Lassé de me faire insulter hebdomadairement par Philippe Val, éditorialiste de Charlie Hebdo, qui ne peut blairer ni les communistes ni les électeurs du Non au TCE du 29 Mai 2005, j'ai décidé d'envoyé cette lettre à redaction@charliehebdo.fr. C'est long, certes, mais pas plus saoulant que les pavés de Val.
Je tiens d'abord à préciser que pour Philippe Val, pour ceux qui ne lisent pas Charlie, la gauche se divise entre les crétins (communistes, alters, bref, tous les partisans du Non au TCE) et les "traîtres", nom qu'il se donne ironiquement à lui-même et aux sociaux-démocrates en général, qualifiés de "sociaux-traîtres" par les communistes d'antan.
(Ce dessin de Faujour provient de cette page : http://www.presselibre.net/article21.html)
A Monsieur Philippe Val;
Permettez-moi de vous adresser le bonjour ;
Pour me présenter, laissez-moi seulement vous dire que je suis un « crétin ». Je suis en effet membre du PCF. Non, pas un débris septuagénaire pour qui le goulag est une invention de la CIA, mais un jeune militant de 22 ans qui n’a pas été subjugué par le charme de la sociale-démocratie.
Je vous écris car cela fait bientôt 7 ans que je lis Charlie Hebdo. Et avec cette désagréable impression de me faire de plus en plus insulter en lisant les pages 2 et 3 de votre hebdomadaire. Et plus encore depuis un certain 29 mai 2005, allez savoir pourquoi.

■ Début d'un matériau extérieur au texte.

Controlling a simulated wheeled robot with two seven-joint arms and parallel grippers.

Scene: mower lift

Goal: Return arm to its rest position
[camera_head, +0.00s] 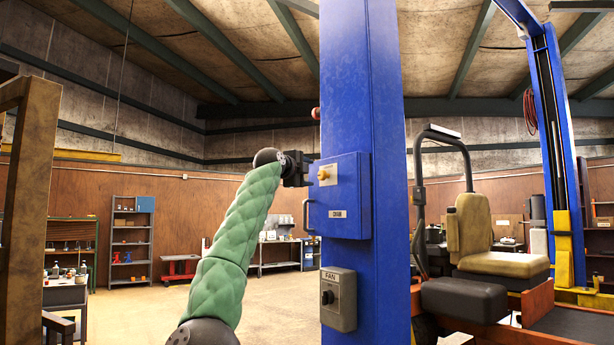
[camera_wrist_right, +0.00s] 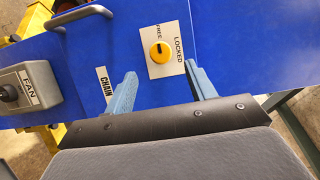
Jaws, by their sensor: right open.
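My right arm, in a green quilted sleeve, reaches up from the bottom of the head view. Its right gripper (camera_head: 304,169) is beside the blue control box (camera_head: 340,208) on the lift column. In the wrist view the right gripper (camera_wrist_right: 163,84) is open, its two blue-grey fingers apart with nothing between them. A yellow knob (camera_wrist_right: 160,52) on a white FREE/LOCKED plate lies just beyond the fingertips. The knob also shows in the head view (camera_head: 323,174). I cannot tell its exact setting. My left gripper is not in view.
The blue column (camera_head: 362,90) stands close in front. A grey FAN switch box (camera_head: 338,300) is below the control box, which has a side handle (camera_head: 307,217). A mower with a tan seat (camera_head: 474,228) stands at right. Open floor lies behind at left.

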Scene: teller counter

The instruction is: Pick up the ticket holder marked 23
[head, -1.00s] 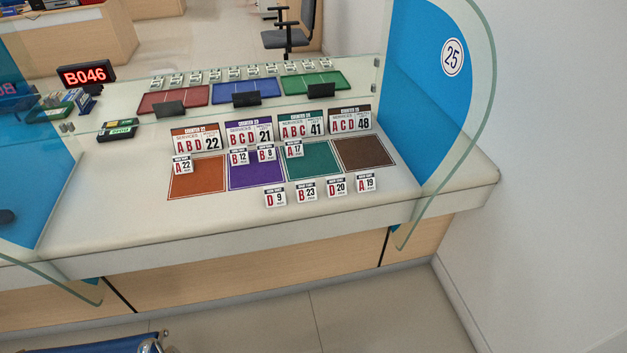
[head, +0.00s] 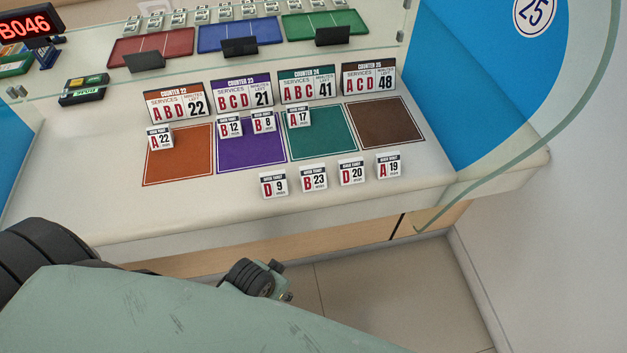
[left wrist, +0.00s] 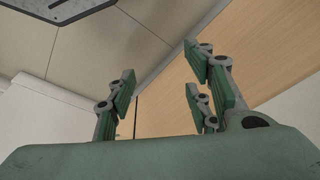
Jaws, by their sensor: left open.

Passons sur votre style. On m’a déjà dit que j’écrivais trop long (et c’est sans doute le cas dans ce message), mais j’ai trouvé en vous un maître en la matière. J’ai rarement vu quelqu’un aligner autant de métaphores et de pavés pour restituer deux ou trois raisonnements tout ce qu’il y a de plus banals, sur deux colonnes voir plus. Ceci dit, vos raisonnements sont parfois bons, parfois pathétiques. En bref, le propre d’un être humain.
Venons-en au cœur du sujet. Donc le monde de gauche se partage en deux camps. D’un côté, les « traîtres », c’est-à-dire les éclairés, les sociaux-démocrates, donc ceux qui cherchent à agir dans le domaine du possible, ceux qui ont refusé la barbarie bolchevique au congrès de Tours. Ceux qui ont fait avancer les droits des femmes, des homosexuels, les libertés politiques, la réduction du temps de travail, etc… Et surtout qui sont partisans de l’Europe, cette Sainte Europe qui nous protège de tout, de la guerre, de la dictature, et bientôt du marché mondial «ultra-libéral ».
De l’autre, les sous-doués ou « crétins ». Ceux qui ont applaudi Staline, Lénine, Mao, Pol Pot, Hoxha, et aujourd’hui Chavez (et tant pis si ces régimes sont très différents entre eux, si les supporters des uns n’étaient pas ceux des autres, s’il n’y a pas de Goulag au Venezuela, cela intéresse également peu Agathe André lorsqu’elle mets à égalité le Venezuela et l’URSS). Ceux qui n’ont de projets viables que dans un monde rêvé. Ceux qui n’ont jamais rien fait dans les démocraties, et qui, lorsqu’ils étaient au pouvoir ailleurs, n’ont engendré que des catastrophes totalitaires.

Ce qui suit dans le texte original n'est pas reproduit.